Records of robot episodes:

....

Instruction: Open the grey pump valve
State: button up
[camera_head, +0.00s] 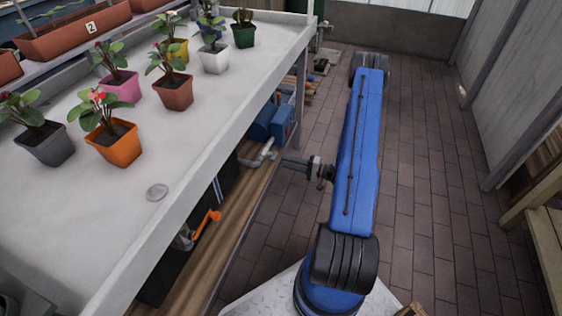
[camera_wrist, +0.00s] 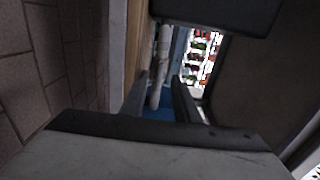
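A grey metal valve and pipe (camera_head: 262,155) shows at the edge of the wooden lower shelf, beside the blue pump (camera_head: 283,123). My gripper (camera_head: 286,161) is just right of it, with its fingers pointing left toward the shelf. In the wrist view, my two dark fingers (camera_wrist: 160,92) stand apart with a gap between them. The grey pipe (camera_wrist: 162,50) shows beyond and between them, with the blue pump body (camera_wrist: 156,114) partly visible. I see no clear contact. The valve's handle is hard to make out.
The white table (camera_head: 215,115) with several potted plants overhangs the lower shelf (camera_head: 232,235). A table leg (camera_head: 300,85) stands behind the pump. An orange-handled tool (camera_head: 207,222) lies nearer on the shelf. The brick floor (camera_head: 430,190) at right is clear, up to a wooden bench (camera_head: 545,220).

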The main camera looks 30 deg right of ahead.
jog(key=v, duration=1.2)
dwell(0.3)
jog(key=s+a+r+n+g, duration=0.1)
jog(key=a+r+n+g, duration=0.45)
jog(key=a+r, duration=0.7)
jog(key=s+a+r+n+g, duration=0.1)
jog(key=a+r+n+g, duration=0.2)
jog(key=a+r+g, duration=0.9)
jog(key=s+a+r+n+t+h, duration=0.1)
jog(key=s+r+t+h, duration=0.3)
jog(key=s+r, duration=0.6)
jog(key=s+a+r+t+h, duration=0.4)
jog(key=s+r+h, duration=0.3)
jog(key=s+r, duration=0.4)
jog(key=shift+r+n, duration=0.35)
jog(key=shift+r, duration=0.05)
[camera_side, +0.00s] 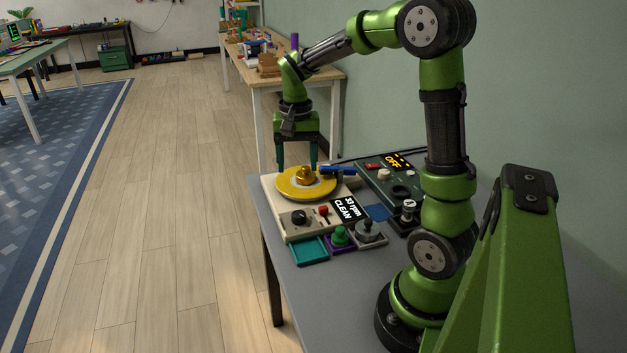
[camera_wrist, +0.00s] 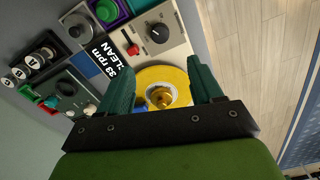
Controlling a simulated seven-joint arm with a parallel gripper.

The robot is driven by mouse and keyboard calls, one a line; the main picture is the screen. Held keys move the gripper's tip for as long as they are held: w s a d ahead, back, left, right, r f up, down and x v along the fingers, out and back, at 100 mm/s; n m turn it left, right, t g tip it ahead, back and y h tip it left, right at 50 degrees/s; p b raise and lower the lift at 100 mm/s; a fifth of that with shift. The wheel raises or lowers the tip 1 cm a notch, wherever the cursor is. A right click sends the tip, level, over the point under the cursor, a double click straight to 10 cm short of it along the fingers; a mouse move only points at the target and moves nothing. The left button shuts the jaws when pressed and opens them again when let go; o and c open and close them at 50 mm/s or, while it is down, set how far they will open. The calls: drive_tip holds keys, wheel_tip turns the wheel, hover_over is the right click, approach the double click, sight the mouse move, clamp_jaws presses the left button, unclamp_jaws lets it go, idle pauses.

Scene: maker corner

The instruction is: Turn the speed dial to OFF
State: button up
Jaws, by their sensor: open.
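A cream turntable unit (camera_side: 272,206) sits on the grey table, with a yellow platter (camera_side: 290,194) and a gold piece (camera_side: 305,174) at its centre. The unit's display (camera_side: 348,207) reads "33 rpm CLEAN". My gripper (camera_side: 297,163) is open, pointing down over the platter and apart from the dial. Its fingers frame the gold piece in the wrist view (camera_wrist: 160,78).
A dark green unit (camera_side: 378,184) with an orange "OFF" display (camera_side: 394,162) and knobs stands to the right. A teal tray (camera_side: 310,251), a green knob (camera_side: 340,236) and a grey-topped post (camera_side: 367,229) sit in front of the turntable unit.

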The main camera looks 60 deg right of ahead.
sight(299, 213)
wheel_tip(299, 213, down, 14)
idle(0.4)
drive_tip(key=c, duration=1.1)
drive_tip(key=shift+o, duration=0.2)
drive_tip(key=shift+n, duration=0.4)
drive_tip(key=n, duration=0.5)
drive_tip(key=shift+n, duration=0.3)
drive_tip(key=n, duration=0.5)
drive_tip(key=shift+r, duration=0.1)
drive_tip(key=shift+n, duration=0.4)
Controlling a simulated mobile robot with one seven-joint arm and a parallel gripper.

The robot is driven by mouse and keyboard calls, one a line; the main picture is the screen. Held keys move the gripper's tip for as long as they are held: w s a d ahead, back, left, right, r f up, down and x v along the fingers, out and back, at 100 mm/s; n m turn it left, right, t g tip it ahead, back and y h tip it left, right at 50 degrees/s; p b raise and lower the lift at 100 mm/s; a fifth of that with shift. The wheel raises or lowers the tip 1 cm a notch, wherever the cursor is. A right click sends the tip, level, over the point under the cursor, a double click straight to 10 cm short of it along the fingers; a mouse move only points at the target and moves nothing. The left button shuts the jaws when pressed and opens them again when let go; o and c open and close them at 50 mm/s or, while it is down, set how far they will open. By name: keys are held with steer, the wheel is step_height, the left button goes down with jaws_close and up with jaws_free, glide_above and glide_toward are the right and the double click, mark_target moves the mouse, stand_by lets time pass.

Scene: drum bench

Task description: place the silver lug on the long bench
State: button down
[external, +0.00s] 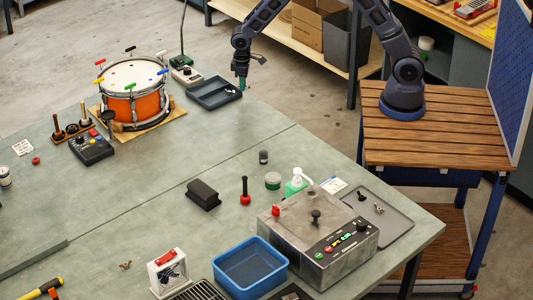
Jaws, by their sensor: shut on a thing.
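The long bench (130,215) is the large grey-green table across the view. My gripper (242,80) points down over its far edge, beside the right end of a dark shallow tray (205,99). My gripper is shut on a small teal-green thing (242,85), too small to name with certainty. A tiny pale spot (230,91) shows in the tray near the fingertips; I cannot tell what it is. I cannot make out the silver lug for certain.
An orange drum (137,105) with coloured pieces around its rim stands left of the tray. A grey metal machine (310,245), a blue bin (247,286) and a red-based black-handled tool (245,192) stand nearer. The bench middle has free room.

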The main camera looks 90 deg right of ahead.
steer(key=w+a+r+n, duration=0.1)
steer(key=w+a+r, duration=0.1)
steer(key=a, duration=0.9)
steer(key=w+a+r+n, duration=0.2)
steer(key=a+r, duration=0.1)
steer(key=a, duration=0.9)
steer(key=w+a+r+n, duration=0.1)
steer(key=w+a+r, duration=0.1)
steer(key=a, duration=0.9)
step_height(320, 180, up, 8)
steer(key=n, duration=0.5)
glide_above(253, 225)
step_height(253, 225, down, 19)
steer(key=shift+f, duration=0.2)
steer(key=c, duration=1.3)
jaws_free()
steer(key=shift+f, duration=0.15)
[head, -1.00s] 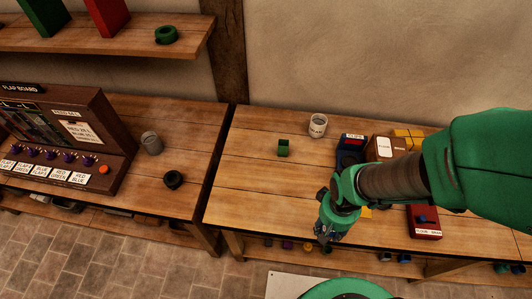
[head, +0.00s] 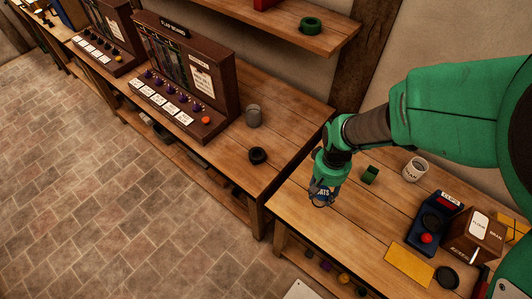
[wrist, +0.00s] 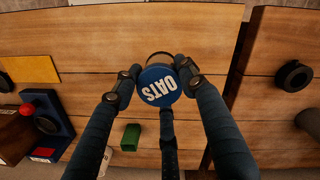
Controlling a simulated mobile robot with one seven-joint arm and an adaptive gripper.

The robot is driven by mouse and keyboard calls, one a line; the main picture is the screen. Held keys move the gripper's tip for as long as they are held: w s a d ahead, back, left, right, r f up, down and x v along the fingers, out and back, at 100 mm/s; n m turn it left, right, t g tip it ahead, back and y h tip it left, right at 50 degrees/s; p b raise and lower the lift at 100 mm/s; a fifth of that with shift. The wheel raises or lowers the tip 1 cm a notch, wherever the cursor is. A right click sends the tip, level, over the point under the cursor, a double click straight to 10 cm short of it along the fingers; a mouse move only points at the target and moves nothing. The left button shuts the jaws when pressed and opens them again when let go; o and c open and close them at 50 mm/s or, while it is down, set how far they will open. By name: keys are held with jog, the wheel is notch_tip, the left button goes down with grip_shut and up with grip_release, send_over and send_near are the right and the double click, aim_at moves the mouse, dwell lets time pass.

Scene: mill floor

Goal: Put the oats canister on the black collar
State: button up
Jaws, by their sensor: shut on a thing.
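The oats canister, with a blue lid lettered OATS (wrist: 160,90), is held between the fingers of my gripper (wrist: 158,72). In the head view the canister (head: 322,194) is partly hidden by my gripper (head: 321,184), over the left end of the right-hand bench. A black collar (head: 258,155) lies on the left-hand bench, left of my gripper and apart from it. It also shows at the right of the wrist view (wrist: 294,76). Another dark round piece (head: 447,278) lies on the right-hand bench.
A grey cup (head: 253,116) stands behind the black collar, beside the flap board (head: 188,78). A narrow gap separates the benches. A green block (head: 370,175), a white cup (head: 415,169), a blue device with a red knob (head: 433,222) and a yellow sheet (head: 410,267) are on the right-hand bench.

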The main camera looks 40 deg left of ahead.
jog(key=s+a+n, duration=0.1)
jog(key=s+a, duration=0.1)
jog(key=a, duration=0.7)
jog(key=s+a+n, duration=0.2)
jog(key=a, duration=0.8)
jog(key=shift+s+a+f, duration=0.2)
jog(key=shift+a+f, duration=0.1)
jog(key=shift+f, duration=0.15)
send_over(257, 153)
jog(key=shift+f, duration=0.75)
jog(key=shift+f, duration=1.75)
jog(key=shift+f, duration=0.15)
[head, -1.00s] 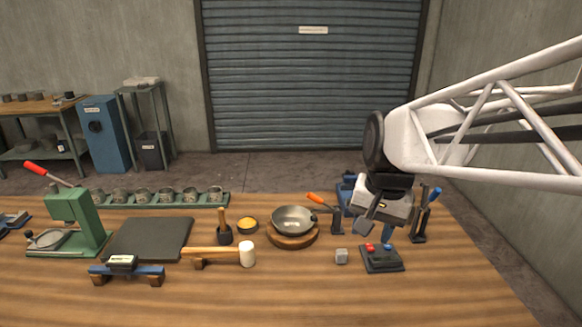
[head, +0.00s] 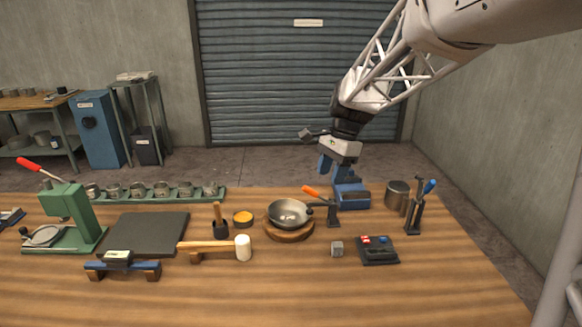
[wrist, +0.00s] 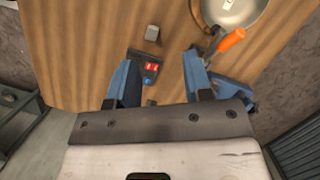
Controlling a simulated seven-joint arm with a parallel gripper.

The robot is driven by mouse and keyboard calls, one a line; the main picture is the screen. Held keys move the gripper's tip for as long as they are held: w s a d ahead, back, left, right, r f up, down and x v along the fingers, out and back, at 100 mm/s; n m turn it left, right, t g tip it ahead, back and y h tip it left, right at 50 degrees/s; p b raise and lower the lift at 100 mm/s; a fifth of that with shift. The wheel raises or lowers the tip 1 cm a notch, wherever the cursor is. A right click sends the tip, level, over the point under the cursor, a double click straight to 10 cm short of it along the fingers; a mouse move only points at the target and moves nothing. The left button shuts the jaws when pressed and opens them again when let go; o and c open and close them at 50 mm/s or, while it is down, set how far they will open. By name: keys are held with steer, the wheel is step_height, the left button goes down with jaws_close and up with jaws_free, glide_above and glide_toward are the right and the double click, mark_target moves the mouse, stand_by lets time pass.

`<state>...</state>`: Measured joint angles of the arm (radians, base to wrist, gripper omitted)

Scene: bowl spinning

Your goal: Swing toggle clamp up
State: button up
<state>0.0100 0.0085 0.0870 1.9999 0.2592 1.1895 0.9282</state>
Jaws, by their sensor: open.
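The toggle clamp (head: 333,213) is a dark bracket just right of the metal bowl (head: 287,212), with an orange handle (head: 311,191) slanting up and left towards the bowl's rim. My gripper (head: 333,165) is open and empty, raised above and behind the clamp. In the wrist view my gripper (wrist: 160,80) has its blue fingers wide apart, with nothing between the tips. The orange handle (wrist: 232,40) lies right of the right finger there, outside the jaws and apart from them. The bowl (wrist: 235,10) is cut off by the top edge. Part of the clamp's base is hidden by that finger.
A blue fixture (head: 351,196) stands behind the clamp, close under my gripper. A control box (head: 377,250) with red and blue buttons and a small grey cube (head: 337,249) lie in front. A metal cup (head: 397,195) and a blue-handled clamp (head: 417,210) stand right.

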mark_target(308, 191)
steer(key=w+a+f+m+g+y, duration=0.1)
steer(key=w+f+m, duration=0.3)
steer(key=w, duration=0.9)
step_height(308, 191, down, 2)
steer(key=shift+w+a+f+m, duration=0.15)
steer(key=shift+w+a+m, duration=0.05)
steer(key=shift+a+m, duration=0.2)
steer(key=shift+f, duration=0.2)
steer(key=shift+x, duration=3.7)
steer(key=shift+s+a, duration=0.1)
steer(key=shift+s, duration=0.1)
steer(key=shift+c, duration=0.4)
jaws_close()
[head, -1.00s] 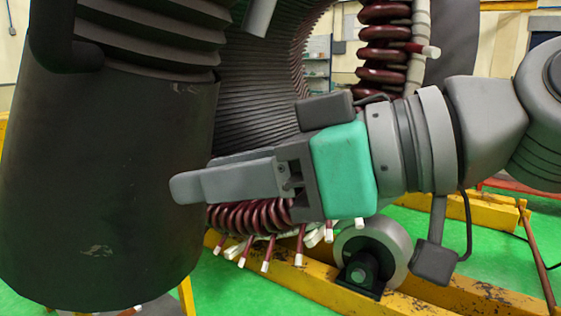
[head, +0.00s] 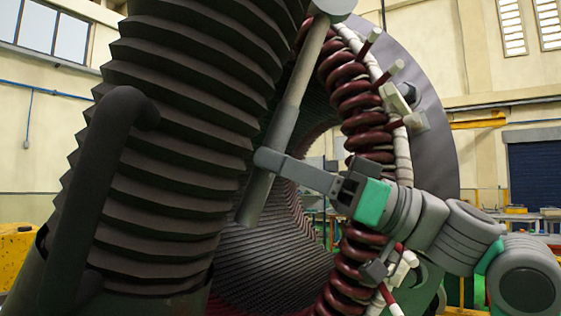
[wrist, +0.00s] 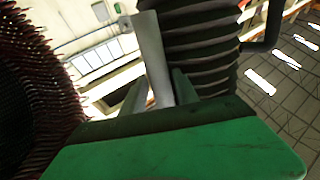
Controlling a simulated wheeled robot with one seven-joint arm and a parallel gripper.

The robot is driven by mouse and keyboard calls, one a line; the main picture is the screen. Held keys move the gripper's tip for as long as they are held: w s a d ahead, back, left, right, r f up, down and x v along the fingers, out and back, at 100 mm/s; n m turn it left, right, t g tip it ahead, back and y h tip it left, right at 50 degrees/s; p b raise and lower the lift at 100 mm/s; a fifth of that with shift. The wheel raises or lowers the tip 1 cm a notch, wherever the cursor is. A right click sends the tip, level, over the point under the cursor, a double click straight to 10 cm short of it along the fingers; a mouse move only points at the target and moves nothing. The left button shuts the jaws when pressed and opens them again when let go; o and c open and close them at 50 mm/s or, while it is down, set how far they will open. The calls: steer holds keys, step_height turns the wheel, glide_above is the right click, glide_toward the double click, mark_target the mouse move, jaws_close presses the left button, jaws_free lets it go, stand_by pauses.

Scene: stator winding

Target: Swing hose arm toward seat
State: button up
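A grey rod (head: 285,125) hangs at a slant from a round grey joint at the top of the head view. A thick black ribbed hose (head: 170,130) with a black bent handle (head: 110,150) stands left of it. I cannot tell which part is the hose arm. Whether the fingers press on the rod is unclear. No seat is identifiable.
The stator's dark ribbed bore (head: 275,270) lies behind and below my gripper. Dark red coils (head: 355,105) with white wrapping and protruding rod ends curve close above and below my wrist. Open hall lies at far right.

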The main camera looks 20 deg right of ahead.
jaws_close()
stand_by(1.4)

....

**THE TASK**
Report all lines of the data above that include the string "simulated".

**WORKED ANSWER**
Controlling a simulated seven-joint arm with a parallel gripper.
Controlling a simulated mobile robot with one seven-joint arm and a parallel gripper.
Controlling a simulated mobile robot with one seven-joint arm and an adaptive gripper.
Controlling a simulated seven-joint arm with a parallel gripper.
Controlling a simulated wheeled robot with one seven-joint arm and a parallel gripper.

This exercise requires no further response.